((

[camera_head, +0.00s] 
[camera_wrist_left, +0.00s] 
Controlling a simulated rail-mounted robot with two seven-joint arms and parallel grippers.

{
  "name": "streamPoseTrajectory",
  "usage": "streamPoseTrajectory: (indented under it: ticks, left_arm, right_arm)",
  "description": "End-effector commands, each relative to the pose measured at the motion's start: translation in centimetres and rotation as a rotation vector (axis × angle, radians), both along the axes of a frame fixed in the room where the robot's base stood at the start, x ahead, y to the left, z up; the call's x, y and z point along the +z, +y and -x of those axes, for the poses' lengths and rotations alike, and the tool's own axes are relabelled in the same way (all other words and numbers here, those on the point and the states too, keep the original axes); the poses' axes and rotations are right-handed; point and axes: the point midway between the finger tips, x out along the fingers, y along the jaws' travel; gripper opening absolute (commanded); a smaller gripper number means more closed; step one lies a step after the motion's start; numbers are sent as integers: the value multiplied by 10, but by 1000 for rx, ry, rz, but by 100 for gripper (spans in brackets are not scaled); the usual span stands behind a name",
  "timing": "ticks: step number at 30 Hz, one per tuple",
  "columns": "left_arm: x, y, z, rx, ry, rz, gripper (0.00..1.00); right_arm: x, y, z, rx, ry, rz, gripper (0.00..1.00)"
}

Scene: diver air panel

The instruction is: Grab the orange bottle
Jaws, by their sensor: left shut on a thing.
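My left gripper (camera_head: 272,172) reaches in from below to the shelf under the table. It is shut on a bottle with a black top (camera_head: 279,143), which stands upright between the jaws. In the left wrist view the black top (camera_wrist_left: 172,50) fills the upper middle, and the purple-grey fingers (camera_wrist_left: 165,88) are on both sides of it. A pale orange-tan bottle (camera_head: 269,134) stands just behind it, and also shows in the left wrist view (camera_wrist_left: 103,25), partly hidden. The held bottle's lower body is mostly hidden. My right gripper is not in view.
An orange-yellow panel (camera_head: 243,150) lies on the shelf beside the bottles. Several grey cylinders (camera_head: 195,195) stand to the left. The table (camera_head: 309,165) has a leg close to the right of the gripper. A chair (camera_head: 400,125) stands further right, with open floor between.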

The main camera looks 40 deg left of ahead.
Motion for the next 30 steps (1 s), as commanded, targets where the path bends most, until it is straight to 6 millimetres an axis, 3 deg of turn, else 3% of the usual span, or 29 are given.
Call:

))

[The task]
Copy out exactly the lines from the one with "Scene: diver air panel" through the one with "The instruction is: Grab the orange bottle", counting both ends, and no other lines.

[Output of the task]
Scene: diver air panel

The instruction is: Grab the orange bottle

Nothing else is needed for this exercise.